“Love me, love my dog,” they say, and my poor dog has been sick all summer and continues to be in bad shape. But it is not dogs I am writing about here; it is the church. Jesus seems to say, again and again: “Love me, love my church.”
Something is terribly wrong when professing Christians do not identify with the church and love being a part of her. Something is wrong when professing Christians fail to be passionate about every aspect of the church and long to invest themselves in her, taking all that the church represents and does to heart. Listen, for example, to the way Paul instructs the Ephesians: “Christ loved the church and gave himself up for her, that he might sanctify her, having cleansed her by the washing of water with the word, so that he might present the church to himself in splendor, without spot or wrinkle or any such thing, that she might be holy and without blemish” (Eph. 5:25-27).
I fell in love with the church the moment I was converted as a freshman in college in 1971. Having never attended any church until then, I discovered a community that was, to me, like a family: caring, loving, and nourishing.
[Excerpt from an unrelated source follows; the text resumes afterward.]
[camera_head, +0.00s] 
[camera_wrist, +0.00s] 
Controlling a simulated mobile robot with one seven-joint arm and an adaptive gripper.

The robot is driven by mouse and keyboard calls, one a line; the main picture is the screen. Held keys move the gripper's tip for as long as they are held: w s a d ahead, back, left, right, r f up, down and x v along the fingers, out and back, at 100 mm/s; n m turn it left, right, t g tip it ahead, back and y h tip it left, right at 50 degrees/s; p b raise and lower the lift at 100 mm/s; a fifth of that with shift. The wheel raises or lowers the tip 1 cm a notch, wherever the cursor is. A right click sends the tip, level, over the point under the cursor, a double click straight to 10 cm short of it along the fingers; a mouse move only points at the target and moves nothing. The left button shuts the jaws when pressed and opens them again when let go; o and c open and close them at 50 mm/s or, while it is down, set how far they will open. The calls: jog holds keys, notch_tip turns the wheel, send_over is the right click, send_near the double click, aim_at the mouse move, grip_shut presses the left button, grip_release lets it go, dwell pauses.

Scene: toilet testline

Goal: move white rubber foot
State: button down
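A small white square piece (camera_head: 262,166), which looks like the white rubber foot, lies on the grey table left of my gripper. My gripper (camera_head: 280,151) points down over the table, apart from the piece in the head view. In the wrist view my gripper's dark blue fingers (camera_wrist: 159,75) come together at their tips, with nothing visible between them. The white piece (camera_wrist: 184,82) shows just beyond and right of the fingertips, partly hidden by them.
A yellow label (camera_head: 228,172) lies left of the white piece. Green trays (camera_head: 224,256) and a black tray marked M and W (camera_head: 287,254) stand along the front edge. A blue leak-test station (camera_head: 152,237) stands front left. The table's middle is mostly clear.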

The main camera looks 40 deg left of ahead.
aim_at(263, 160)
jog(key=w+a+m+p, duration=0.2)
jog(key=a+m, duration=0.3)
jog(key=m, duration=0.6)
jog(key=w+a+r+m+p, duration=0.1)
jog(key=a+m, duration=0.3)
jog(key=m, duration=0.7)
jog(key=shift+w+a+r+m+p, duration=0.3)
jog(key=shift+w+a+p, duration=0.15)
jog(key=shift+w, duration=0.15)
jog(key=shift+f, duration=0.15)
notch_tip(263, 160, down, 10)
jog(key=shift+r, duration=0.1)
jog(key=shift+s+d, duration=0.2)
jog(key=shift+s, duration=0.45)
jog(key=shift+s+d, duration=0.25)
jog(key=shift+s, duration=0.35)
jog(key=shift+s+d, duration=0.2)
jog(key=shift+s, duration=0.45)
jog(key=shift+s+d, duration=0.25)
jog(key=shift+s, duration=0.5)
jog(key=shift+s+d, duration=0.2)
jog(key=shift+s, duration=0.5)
The church I found was able to tell me that I was wrong about some things without driving me away. I knew that I was loved. The church showed me acts of kindness and fellowship that I recall with affection to this day. I was introduced to expository preaching from the start - a style of preaching that puts the Bible above the personality and idiosyncrasies of the preacher. I discovered communal prayer times, and joyful singing, all of which have been the mainstay of my Christian life ever since. True, I have had my share of worship wars, when Christians disagree over important things and sometimes trivial things; but for all that, I have taken delight in her rituals of song and sacrament, prayer and proclamation, more times than I can relate. I love the church. I fully endorse Calvin’s way of putting it (and the shadow of Cyprian that lies behind it): “For there is no other way to enter into life unless this mother conceive us in her womb, give us birth, nourish us at her breast, and lastly, unless she keep us under her care and guidance until, putting off mortal flesh, we become like the angels” (Inst. 4.1.4). In the church, I have discovered saints and angels (though not, as far as I know, real angels). I have witnessed deeds of extraordinary kindness done to myself and to others, and I have been the beneficiary of kindnesses done to me by those who remained anonymous.
Yes, there is a dark side to the church as there is to all things in this fallen world. The church is not perfect. It has her share of malcontents and killjoys, her energy-sapping attention-getters and despondent hearts. Adullam’s cave has nothing on some churches I have seen, but none of this robs me of my love for the church. Even at her most eccentric - the King James Version’s rendition of 1 Peter 2:9 as “ye are … a peculiar people” is painfully accurate, if quaint — she is still Christ’s body. “Love me, love my church” is what Jesus seems to say in the Bible. I would not have it any other way. Would you?